4th violation - Community Service... No Court, no violation report...copy of sanction to Court

5th violation - 3 days jail ... No Court, no violation report...copy of sanction to court

It is important to note here that these are my professional decisions. The PO in the office across the county line may see things differently and would make a decision more appropriate to the local community standards in his or her area. At all times both the officer and/or the offender have the option to appear in court. In fact, the Court has the option, once they receive a copy of the sanction report to overrule the PO and impose a completely different sanction, or not sanction at all.

Sound confusing? Actually it couldn’t be simpler. Let’s take another example. The offender has been contacting his wife in violation of a restraining order and/or a probation order. She has contacted the PO and expressed fear for her safety.  The Oregon solution?

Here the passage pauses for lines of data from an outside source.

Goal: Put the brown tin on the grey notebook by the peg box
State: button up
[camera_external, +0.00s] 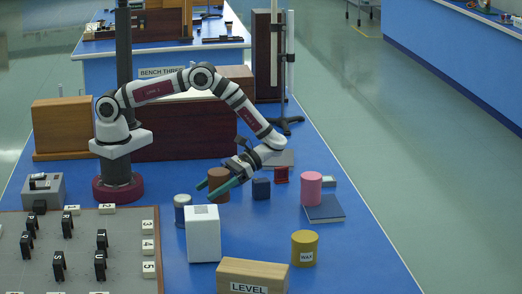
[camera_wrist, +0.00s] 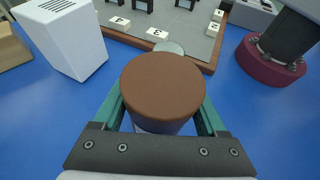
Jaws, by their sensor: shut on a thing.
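The brown tin (camera_external: 218,184) is upright at the middle of the bench; in the wrist view the tin (camera_wrist: 163,85) fills the space between my green fingers. My gripper (camera_external: 222,185) is shut on it, reaching down from the right. I cannot tell whether the tin touches the bench. I cannot tell for sure which thing is the peg box.
A white-and-blue tin (camera_external: 181,208) stands close left of the brown tin, and a white block (camera_external: 203,234) in front. A yellow tin (camera_external: 304,247), a LEVEL box (camera_external: 252,275) and a board (camera_external: 125,250) are nearer.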

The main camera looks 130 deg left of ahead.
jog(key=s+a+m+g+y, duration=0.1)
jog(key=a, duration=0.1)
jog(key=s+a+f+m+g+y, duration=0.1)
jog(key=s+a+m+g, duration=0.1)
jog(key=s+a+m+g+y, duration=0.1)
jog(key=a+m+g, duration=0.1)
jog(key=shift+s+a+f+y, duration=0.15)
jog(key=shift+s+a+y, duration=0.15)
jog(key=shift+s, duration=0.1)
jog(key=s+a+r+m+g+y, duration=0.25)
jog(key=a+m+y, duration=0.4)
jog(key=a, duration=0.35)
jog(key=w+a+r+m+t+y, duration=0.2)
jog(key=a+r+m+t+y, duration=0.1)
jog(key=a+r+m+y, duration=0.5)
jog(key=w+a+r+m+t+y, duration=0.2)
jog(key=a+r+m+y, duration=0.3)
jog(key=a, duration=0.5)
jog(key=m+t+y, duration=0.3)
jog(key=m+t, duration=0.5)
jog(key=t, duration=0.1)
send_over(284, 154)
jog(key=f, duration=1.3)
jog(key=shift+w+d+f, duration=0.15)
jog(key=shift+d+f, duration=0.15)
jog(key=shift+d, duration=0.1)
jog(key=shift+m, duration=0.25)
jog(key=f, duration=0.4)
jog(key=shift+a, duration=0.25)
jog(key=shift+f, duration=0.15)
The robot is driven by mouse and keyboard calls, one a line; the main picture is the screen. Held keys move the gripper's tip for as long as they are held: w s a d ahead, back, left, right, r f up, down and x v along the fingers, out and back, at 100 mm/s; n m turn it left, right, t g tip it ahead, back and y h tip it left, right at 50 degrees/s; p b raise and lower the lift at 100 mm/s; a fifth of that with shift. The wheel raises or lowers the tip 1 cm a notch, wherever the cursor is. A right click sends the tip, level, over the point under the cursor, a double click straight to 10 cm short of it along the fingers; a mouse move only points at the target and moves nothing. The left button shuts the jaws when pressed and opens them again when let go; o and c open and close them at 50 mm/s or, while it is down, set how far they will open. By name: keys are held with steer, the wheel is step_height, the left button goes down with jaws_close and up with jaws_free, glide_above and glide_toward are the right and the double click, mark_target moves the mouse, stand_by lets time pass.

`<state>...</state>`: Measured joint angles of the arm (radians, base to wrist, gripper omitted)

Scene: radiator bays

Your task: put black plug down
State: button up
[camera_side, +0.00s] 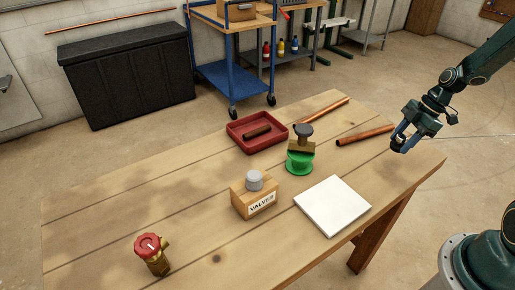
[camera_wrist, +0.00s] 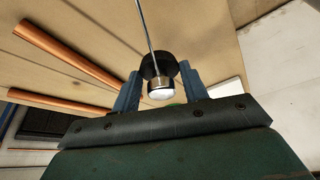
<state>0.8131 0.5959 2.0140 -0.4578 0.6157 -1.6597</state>
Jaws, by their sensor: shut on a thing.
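My gripper (camera_side: 399,145) is raised above the right end of the wooden table. In the wrist view, its blue fingers (camera_wrist: 158,84) are shut on the black plug (camera_wrist: 158,66), a dark round piece with a shiny silver, white-ended part. A thin grey rod runs up from it in that view. In the side view the plug is mostly hidden by the fingers.
A white square plate (camera_side: 332,206) lies at the table's right front. A red-handled valve (camera_side: 151,247) stands front left.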

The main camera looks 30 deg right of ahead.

1st violation...15 days jail...No Court appearance...no violation report...copy of sanction to court

2nd violation..30 days jail..No Court appearance..no violation report..copy of sanction to the Court 3rd violation...detain offender...violation report... court appearance...Court decides

Again, the offender has waived his right to a hearing, the court has noted the sanction and has elected to take no action, the decision is the PO’s to make, given local community standards for this type of offender behavior.

‘Hold on just a minute’, my fellow officers and the ACLU must be thinking. What act of congress gave the PO’s this power? Actually it was an act of the Oregon Legislature, SB1145. It should also be noted that this Statute limits sanctions imposed by the officers to 30 days jail on their own signature and 60 days jail with their supervisors signature in probation cases. Parole cases are limited to 30 day sanctions with sanctions of 31 days or more only allowed with the approval of the State Board of Parole. In Oregon we act as both Parole and Probation officers unlike, say, California.

So what exactly are the ‘menu of sanctioning options’ available to the Oregon PO?   Well, it varies county by county depending on available resources. In my county we have, in ascending order of severity;  reprimands, community service, day reporting, mandated cognitive education, road crew, electronic home detention, and jail. Other counties, especially metropolitan ones, there are significantly greater resources which may include transitional housing in lieu of jail, weekend custody, educational programs, work camps, and so on. The point to be remembered is that these are sanctions to which both the PO and the offender mutually agree, and which the Court does not elect to override.

Let’s look at another scenario. An offender continues to drink alcohol. He is employed and has been assessed as a minor risk to the community. Not complaints have been received from the citizens.

The Oregon Solution?

1st violation...reprimand...No reports...no Court appearance

2nd violation...alcohol classes...No reports. No Court appearance...copy of sanction to the Court

3rd violation...continue in classes...Road Crew...No Court appearance...copy of sanction to the Court

4th violation...continue classes... 3 days jail. No Court appearance...copy of sanction to the court

5th and subsequent violations continue classes...increased length of jail sanctions...No Court appearance...copy of sanction to the court

Repeat as desired until Probation expires.

Remember, these are our solutions in our community with offenders on our caseloads. Human beings are complicated and other professional PO’s in other area may have different ideas which may produce better results. The Oregon legislature also wisely limited the total number of days an offender can serve for violations before a formal revocation hearing occurs. In the above examples the offender probably would have 60 custody units available to the local PO. Custody Units are the number of jail days (or the equivalent of jail days) available to the PO’s to use in incarceration situations prior to a formal revocation. Sometimes, for example, electronic home detention might count toward some of these custody units.

So what happens when the field PO runs out of custody units? Well, usually a well thought-out Probation violation report is sent to the court requesting a warrant. The Court can see the previous efforts of the Probation Department and the logic behind the imposition of sanctions. By the time a case reaches this point,  a PV is the obvious next step. The judge has a copy of all the previous sanctioning reports. As you might guess, the outcome is almost a foregone conclusion. After the violation hearing, and after the offender has served his prison sentence, he is released on Parole to be  greeted by, guess who? After all, did I mention that we are both Probation and Parole officers in the State of Oregon?

I don’t know if Oregon is behind or ahead  of the curve. However, this is how it looks from the field in this state. The benefits include a Court docket that is remarkably free of probation violation hearings and a District Attorney caseload relieved by the same amount of filings. The sequence of imposition of sanctions follows a  well-defined continuum. Innovative alternatives to custody are encouraged by the management. Education of the offender is always available, should the PO so elect. The expenditure of a finite number of ‘custody units’ means that alternatives are always considered by the line staff. The professional judgment of the PO’s is valued, recognized, and respected by the offenders, Courts, and administration.

Let’s take one final example. An offender has three probation cases. He is not to frequent places where children congregate because of past sex offenses.

1st violation...formal report to Court...close file to revoked.